Durant le co-vide, je me suis retrouvée à passer trois mois chez ma soeur qui vit au Val-de-Ruz. C’est là que j’ai réalisé le beau temps qu’ils ont en hiver versus la peuf et la grisaille hivernale en ville. J’ai aussi appris que, à la Chaux-de-Fonds, un peu plus haut, il fait aussi froid et aussi longtemps qu’au Québec !
Je ne savais pas. Avec les parents, on ne montait quasi jamais dans les hauts en hiver et, quand on y allait, c’était pour aller faire du ski ou au restaurant. Enfant et ado, ma vie se passait dans la grisaille et on ne me montrait rien d’autre. Je suis allée à des camps de ski dans les Alpes, cependant, et j’ai adoré le soleil sur la neige.
Une fois arrivée à Genève, idem durant cinq ans d’université. La grisaille et très peu de soleil. Ma vie était encore dans la grisaille. Je restais dans mon cocon. C’est ce que j’avais appris à faire.
Le soleil au Québec
A Neuchâtel et Genève, on a une durée de soleil annuelle moyenne de quatre à cinq heures par jour alors que, à Montréal, on a une moyenne de sept heures par jour. C’est une sacrée différence pour le moral !
Quel bonheur ce fut d’aller vivre à Montréal en 1986, d’avoir mon premier vrai appartement et du soleil quasi tous les jours de l’année ! Ce fut une renaissance pour moi et j’étais, et suis toujours, tellement remplie de gratitude chaque jour de vivre avec ce beau soleil presque toute l’année.
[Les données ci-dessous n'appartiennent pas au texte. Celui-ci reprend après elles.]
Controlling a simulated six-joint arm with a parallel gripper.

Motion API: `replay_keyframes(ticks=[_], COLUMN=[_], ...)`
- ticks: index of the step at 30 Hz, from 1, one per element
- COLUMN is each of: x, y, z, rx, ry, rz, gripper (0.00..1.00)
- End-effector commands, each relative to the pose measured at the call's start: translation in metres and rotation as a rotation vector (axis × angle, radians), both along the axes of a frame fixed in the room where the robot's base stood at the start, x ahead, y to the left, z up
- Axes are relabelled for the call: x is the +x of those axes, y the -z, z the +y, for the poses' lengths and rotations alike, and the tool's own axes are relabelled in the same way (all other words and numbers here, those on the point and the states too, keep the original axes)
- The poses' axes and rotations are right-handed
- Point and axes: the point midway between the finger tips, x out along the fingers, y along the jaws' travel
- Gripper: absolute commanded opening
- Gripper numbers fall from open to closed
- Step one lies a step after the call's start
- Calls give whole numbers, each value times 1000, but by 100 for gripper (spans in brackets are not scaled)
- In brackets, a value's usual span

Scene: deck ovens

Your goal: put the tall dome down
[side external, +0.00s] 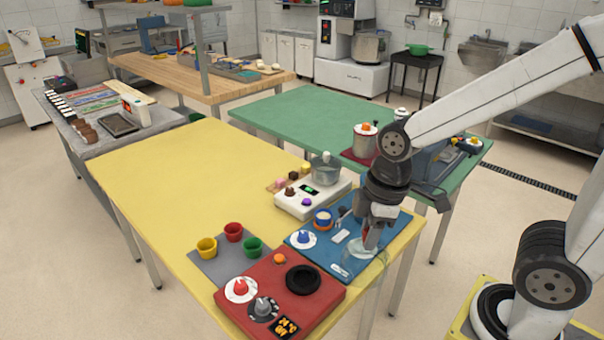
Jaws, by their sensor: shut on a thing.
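My gripper (371,238) points down over the right part of the blue panel (316,256) on the yellow table. It is shut on a clear, see-through dome (360,250), which I take to be the tall dome. The dome's upper part is hidden by the fingers. Its lower edge is at or just above the blue panel near the table's right edge; I cannot tell whether it touches. Another clear dome-like cover (326,168) with a grey top sits on the white scale (310,197).
The blue panel also has a blue-knobbed dial (300,238) and a small orange-and-blue-ringed cup (323,218). A red panel (259,282) with knobs and a black ring lies in front. Yellow, red and green cups (252,246) stand on a grey mat. The yellow table's left side (165,180) is clear.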

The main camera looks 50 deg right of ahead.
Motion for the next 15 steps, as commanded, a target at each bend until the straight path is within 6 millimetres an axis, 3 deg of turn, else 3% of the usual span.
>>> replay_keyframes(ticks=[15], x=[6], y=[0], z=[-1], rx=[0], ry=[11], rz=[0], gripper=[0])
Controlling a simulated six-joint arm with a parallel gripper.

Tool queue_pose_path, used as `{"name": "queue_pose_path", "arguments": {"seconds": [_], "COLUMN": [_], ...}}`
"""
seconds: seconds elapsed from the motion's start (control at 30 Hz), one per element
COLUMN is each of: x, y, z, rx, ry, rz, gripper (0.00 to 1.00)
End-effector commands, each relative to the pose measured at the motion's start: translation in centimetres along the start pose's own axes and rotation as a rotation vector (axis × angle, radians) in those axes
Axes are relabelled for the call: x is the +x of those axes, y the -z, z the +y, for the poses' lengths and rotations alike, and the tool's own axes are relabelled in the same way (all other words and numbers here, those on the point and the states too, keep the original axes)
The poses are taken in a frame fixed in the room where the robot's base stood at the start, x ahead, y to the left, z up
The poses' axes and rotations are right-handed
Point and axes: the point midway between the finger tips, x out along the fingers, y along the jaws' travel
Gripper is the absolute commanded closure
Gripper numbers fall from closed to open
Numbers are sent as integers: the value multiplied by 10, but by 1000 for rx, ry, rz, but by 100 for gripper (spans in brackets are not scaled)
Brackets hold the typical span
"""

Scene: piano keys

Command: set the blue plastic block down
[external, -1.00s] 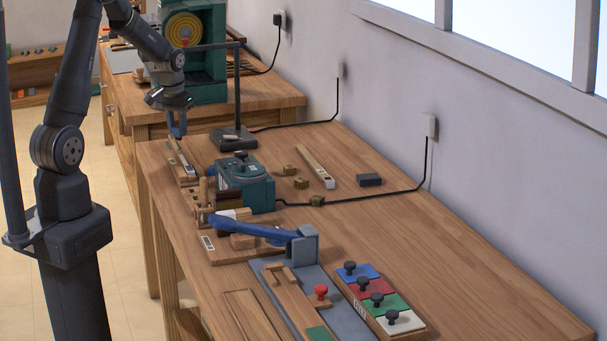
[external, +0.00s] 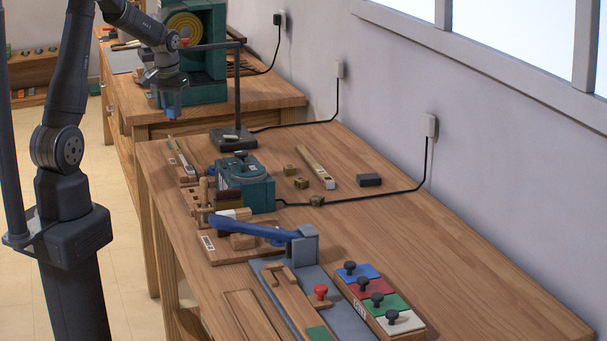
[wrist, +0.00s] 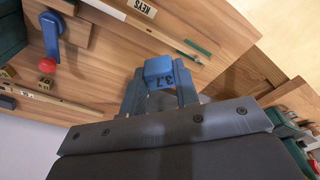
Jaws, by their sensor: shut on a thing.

J’ai alors vraiment eu l’impression que je démarrais une nouvelle vie et qu’elle serait nettement plus agréable, ce qui ne fut pas toujours le cas car on a beau aller à l’autre bout du monde, on emmène nos problèmes avec nous. L’endroit peut être plus bénéfique, cependant, pour les régler. C’est au Québec que je me suis trouvée et ai réglé mon passé pour trouver la paix dans mon coeur.
C’est en ouvrant les stores de mon premier appartement à Montréal, au Québec, le 1er novembre 1986, que j’ai découvert l’hiver, le vrai, le beau. La neige recouvrait tout comme un manteau de douceur qui amortit tous les bruits. Le ciel était d’un bleu clair profond et sans nuage. Le soleil illuminait la journée. J’ai tout de suite aimé l’hiver au Québec où, même en ville, on a l’impression d’être dans les Alpes.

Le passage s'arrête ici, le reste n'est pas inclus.